*Exercise*
Check each line for the string "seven" and give only the count of lines that have it.

*Input for this task*
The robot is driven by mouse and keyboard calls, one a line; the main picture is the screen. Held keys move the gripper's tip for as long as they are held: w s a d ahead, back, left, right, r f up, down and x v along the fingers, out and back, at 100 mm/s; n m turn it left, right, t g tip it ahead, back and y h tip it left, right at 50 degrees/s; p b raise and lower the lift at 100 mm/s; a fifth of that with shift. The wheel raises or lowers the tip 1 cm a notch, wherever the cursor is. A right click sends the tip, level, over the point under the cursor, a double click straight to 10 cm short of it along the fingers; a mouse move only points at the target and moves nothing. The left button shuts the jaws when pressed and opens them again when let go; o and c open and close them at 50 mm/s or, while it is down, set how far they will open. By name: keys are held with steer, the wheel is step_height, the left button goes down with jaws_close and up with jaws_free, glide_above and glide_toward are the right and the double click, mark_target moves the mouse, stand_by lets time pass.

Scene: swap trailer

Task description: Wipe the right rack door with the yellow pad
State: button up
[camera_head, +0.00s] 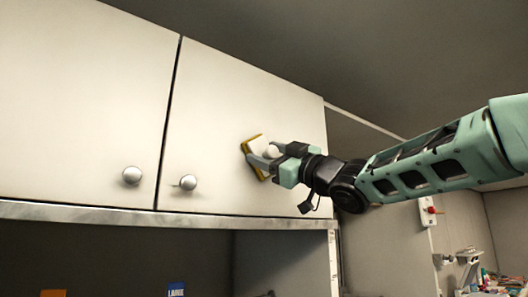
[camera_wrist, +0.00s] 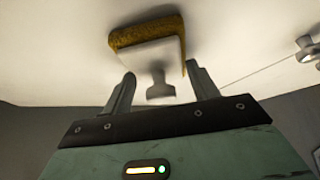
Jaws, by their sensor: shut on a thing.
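The right rack door (camera_head: 225,95) is a closed cream panel with a round metal knob (camera_head: 188,182) at its lower left. The yellow pad (camera_head: 247,145) is at the right half of this door, its yellow side towards the panel. I cannot tell for sure whether it touches. My gripper (camera_head: 269,157) is shut on the pad's pale handle. In the wrist view, the yellow pad (camera_wrist: 140,32) has a pale backing and a stubby handle (camera_wrist: 158,86) between my two fingers. The pad's face is hidden against the door side.
The left rack door (camera_head: 75,95) is closed, with its own knob (camera_head: 132,175). A metal ledge (camera_head: 120,217) runs below both doors, over a dark open bay. A red switch box (camera_head: 429,211) and a cluttered bench are at the lower right.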

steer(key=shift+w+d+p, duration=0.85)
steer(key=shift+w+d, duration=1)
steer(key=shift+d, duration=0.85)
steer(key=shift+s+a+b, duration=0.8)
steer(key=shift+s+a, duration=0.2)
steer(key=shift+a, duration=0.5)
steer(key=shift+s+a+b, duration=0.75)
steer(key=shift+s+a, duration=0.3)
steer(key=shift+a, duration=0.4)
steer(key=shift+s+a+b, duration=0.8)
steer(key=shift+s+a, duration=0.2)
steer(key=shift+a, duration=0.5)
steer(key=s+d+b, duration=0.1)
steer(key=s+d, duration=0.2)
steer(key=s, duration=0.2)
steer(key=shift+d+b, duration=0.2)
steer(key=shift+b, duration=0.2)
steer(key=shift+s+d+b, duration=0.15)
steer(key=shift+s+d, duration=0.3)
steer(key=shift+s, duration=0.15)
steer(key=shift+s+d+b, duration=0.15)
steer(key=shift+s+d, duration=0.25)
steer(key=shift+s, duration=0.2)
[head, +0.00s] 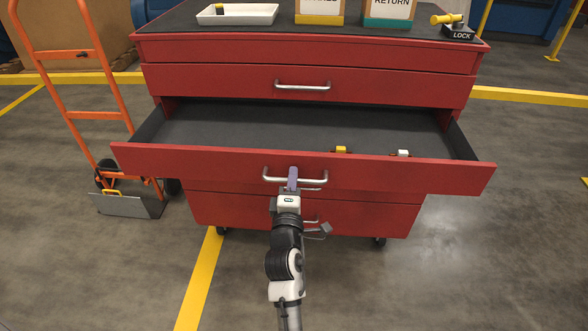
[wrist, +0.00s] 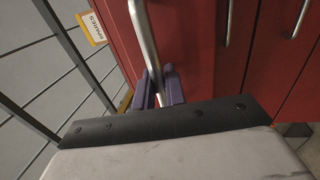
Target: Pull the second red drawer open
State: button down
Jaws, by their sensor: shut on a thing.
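The red cabinet has a drawer (head: 225,168) standing well out, the second handled one from the top. Its dark interior shows. Its silver bar handle (head: 270,178) is at the middle of its front. My gripper (head: 292,181) is at this handle, and in the wrist view its purple fingers (wrist: 159,84) are closed around the handle bar (wrist: 145,40). The drawer above (head: 220,84) is closed. The lower drawers are closed and partly hidden by my arm.
A yellow item (head: 341,150) and a white item (head: 403,153) are near the open drawer's front. On top are a white tray (head: 240,19), sign stands and a black LOCK block (head: 460,34). An orange hand truck (head: 85,115) stands left. Floor to the right is clear.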

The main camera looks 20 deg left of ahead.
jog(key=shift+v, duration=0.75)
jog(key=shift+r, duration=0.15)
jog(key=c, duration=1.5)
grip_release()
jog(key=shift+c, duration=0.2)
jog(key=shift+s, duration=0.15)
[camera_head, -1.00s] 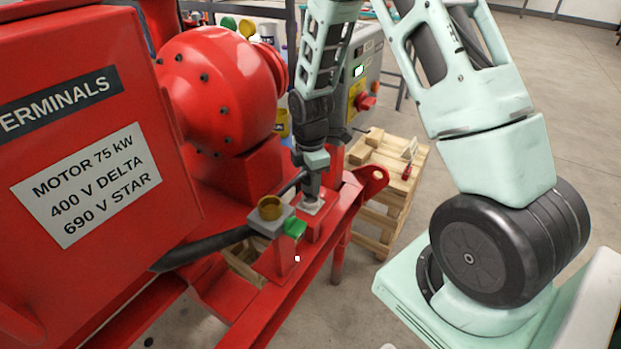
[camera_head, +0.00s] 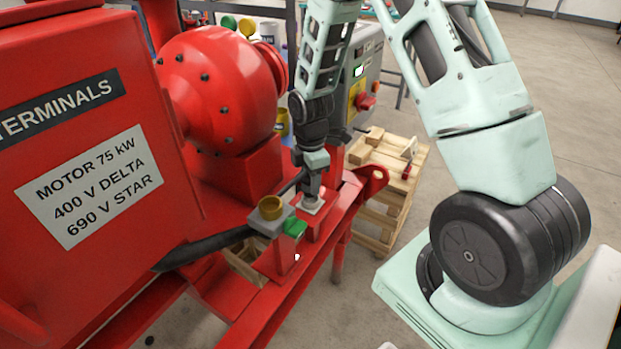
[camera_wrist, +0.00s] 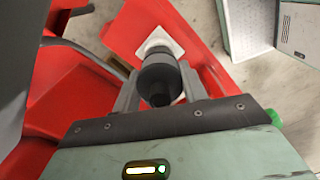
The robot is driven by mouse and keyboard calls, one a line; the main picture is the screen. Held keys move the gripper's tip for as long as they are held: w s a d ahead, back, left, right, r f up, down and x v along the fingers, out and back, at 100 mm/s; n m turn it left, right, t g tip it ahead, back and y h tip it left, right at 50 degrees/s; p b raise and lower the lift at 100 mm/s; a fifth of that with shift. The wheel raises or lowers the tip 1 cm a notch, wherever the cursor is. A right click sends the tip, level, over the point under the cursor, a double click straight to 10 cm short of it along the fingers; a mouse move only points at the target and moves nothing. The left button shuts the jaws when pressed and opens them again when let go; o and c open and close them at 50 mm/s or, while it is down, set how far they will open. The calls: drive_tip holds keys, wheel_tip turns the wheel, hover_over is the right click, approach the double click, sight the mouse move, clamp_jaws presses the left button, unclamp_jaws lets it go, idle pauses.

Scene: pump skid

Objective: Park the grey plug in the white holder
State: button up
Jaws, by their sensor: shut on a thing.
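The grey plug (camera_wrist: 159,76) is between the fingers of my gripper (camera_wrist: 157,92) in the wrist view, a dark round body seen from its back end. My gripper (camera_head: 312,188) points down in the head view, low over the white holder (camera_head: 312,207), and the plug is mostly hidden there. The white holder also shows in the wrist view as a square plate (camera_wrist: 152,38) at the plug's far end. The plug's front end is at or just over the plate; I cannot tell how deep it sits. The holder is on a red post of the skid.
A grey socket block (camera_head: 268,222) with a brass-coloured round cap (camera_head: 271,207) and a green part (camera_head: 295,227) stands beside the holder. A black cable (camera_head: 205,246) runs to its left. The red motor terminal box (camera_head: 90,150) fills the left. A wooden pallet (camera_head: 385,165) stands behind.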

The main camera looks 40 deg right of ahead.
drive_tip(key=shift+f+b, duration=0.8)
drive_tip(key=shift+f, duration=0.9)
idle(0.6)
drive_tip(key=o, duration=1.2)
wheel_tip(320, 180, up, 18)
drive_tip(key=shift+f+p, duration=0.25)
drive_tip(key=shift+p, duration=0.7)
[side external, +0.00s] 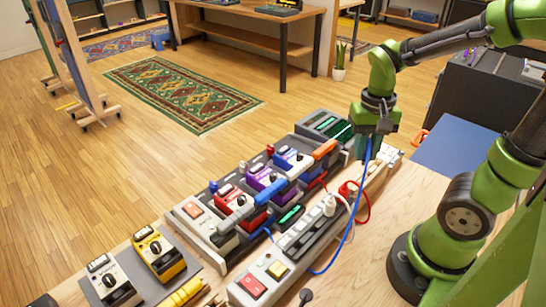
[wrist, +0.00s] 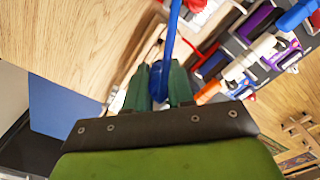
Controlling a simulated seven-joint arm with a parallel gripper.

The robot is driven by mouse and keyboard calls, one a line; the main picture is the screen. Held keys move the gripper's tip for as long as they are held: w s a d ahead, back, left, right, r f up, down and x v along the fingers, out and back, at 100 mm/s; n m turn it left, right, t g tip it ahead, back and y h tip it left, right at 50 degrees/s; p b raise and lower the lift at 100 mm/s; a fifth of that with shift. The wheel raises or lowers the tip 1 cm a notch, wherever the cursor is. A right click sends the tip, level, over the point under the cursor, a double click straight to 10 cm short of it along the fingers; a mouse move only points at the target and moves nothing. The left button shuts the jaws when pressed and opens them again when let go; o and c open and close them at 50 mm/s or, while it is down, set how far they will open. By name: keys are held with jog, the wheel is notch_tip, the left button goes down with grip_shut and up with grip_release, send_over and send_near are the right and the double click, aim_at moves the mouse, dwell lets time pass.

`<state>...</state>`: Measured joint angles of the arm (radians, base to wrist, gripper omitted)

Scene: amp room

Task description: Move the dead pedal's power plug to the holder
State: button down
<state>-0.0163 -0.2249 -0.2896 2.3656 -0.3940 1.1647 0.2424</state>
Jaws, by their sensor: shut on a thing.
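In the wrist view, the blue plug (wrist: 158,80) sits between the two green fingers. A blue cable (side external: 349,235) hangs from it, loops down beside the power strip (side external: 301,239) and runs back toward the pedals. A white plug (side external: 328,206) and a red plug (side external: 345,189) are at the strip's far end. A pale slotted rail (side external: 382,172), possibly the holder, lies below and right of my gripper, partly hidden. I cannot tell which pedal is dead.
The pedalboard carries a blue-and-white pedal (side external: 292,161), a purple pedal (side external: 262,180) and a red pedal (side external: 240,207). A yellow pedal (side external: 158,256) stands on a grey mat at front left. A blue panel (side external: 452,147) lies at right. The wooden bench is clear near my base.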

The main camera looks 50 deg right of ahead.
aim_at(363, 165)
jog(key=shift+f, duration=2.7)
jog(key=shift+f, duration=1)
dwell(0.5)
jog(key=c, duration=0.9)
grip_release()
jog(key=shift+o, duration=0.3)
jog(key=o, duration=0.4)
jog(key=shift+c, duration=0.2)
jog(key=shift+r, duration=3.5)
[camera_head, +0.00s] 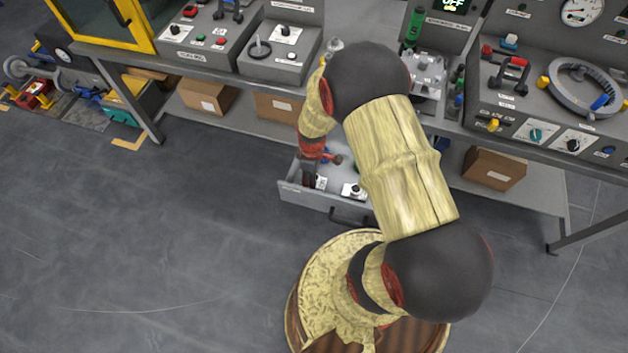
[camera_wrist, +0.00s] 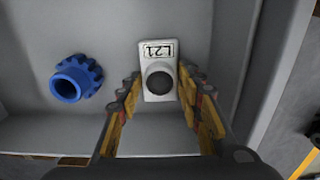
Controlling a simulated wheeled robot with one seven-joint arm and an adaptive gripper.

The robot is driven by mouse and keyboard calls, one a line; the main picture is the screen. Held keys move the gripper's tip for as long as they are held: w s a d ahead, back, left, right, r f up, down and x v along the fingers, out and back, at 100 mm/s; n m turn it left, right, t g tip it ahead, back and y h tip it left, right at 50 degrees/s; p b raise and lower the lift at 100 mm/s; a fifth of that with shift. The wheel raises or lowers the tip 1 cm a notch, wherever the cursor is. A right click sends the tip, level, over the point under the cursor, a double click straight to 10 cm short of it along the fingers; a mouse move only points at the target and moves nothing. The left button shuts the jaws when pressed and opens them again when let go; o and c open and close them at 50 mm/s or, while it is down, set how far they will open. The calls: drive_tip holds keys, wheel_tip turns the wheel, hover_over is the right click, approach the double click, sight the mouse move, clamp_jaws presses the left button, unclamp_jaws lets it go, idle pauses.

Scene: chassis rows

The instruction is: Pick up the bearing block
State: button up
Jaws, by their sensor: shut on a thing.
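The bearing block is a white block (camera_wrist: 159,48) with a dark round bore and a label that reads L21 upside down. In the wrist view it stands between the two fingers of my gripper (camera_wrist: 161,84), which are shut on its sides. Its underside is hidden, so I cannot tell whether it touches the drawer floor. In the head view my gripper (camera_head: 311,176) reaches down into the open grey drawer (camera_head: 300,196) under the bench, and the fingers are small and partly hidden there.
A blue gear (camera_wrist: 76,78) lies left of the block in the wrist view, apart from it. The drawer walls stand close around. The grey bench (camera_head: 230,72) overhangs the drawer's back. Cardboard boxes (camera_head: 494,169) sit on the lower shelf.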

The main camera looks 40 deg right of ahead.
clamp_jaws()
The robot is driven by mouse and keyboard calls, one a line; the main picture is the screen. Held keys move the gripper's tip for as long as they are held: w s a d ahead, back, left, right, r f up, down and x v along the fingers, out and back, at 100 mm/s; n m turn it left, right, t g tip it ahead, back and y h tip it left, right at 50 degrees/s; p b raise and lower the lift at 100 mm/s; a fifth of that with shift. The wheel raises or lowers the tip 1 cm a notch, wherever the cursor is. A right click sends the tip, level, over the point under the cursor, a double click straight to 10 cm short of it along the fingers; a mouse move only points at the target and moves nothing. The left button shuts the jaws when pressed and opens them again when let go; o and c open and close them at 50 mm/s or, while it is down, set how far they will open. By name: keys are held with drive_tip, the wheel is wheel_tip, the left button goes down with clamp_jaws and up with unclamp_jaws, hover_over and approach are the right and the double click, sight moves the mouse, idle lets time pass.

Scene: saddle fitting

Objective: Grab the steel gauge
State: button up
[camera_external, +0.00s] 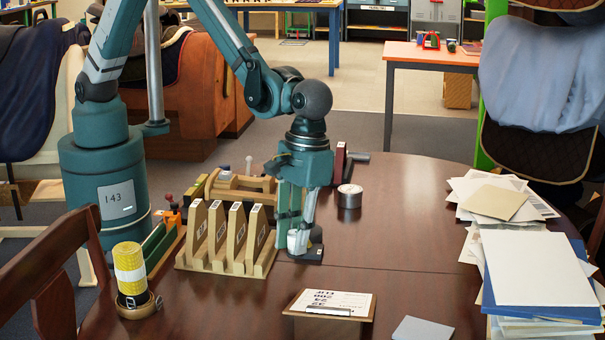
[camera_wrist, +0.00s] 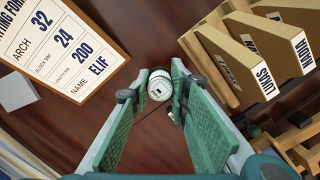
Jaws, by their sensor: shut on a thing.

*Exercise result*
2